_DATASET RECORDS:_
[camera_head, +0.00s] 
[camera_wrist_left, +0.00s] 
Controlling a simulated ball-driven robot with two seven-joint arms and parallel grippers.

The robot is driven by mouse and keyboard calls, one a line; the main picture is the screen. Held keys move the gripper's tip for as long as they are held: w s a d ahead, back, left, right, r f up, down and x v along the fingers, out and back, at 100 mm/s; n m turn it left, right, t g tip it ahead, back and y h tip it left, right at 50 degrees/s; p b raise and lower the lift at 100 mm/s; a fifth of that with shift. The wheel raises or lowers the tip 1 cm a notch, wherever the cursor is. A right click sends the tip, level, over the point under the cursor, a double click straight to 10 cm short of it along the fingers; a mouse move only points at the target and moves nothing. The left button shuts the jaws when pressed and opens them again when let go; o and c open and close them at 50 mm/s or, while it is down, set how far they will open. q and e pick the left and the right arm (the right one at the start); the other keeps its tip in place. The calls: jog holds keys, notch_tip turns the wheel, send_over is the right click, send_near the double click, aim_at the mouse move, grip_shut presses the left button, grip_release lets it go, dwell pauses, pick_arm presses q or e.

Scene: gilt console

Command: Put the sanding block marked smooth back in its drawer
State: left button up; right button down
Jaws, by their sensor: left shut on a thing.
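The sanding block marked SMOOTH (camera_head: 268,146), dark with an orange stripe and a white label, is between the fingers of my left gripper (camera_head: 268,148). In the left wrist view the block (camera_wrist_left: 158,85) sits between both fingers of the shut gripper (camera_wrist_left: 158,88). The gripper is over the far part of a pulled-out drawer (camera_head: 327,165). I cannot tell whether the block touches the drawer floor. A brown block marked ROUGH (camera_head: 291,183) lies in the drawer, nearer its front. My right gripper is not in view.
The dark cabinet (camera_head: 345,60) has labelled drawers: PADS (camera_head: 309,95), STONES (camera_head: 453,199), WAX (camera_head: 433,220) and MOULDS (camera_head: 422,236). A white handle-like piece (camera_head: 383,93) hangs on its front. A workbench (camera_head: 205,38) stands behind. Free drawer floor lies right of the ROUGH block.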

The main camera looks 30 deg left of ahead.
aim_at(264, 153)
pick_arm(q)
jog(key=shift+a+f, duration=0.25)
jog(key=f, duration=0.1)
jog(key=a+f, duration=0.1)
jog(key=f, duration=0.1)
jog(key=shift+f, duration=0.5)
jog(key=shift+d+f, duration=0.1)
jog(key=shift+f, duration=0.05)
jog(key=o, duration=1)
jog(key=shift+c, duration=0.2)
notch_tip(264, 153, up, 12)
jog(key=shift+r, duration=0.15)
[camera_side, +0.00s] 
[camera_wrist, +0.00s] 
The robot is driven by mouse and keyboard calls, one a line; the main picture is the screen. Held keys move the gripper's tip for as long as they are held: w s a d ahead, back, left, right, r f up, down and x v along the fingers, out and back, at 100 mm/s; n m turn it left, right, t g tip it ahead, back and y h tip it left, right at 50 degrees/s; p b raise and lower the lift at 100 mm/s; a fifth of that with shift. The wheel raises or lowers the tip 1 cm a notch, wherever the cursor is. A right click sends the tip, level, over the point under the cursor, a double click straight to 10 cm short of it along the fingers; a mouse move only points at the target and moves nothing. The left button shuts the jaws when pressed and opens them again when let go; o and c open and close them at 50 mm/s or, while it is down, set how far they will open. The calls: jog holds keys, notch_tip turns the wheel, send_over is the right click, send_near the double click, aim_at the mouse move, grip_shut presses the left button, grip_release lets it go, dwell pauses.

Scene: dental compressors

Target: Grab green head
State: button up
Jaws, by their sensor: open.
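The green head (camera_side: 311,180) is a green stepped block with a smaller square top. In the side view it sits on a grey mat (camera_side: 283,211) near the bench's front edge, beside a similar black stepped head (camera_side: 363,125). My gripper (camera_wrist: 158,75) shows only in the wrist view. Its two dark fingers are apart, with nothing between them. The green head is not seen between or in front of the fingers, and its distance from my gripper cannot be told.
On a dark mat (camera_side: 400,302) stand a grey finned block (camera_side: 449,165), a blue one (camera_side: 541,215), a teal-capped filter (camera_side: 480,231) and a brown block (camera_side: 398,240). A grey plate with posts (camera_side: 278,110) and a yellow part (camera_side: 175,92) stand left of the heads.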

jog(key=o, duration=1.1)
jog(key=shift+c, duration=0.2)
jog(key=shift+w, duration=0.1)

_GIVEN EXERCISE:_ Which lines hold the word "Scene"? Copy all of them.

_ANSWER BELOW:_
Scene: gilt console
Scene: dental compressors

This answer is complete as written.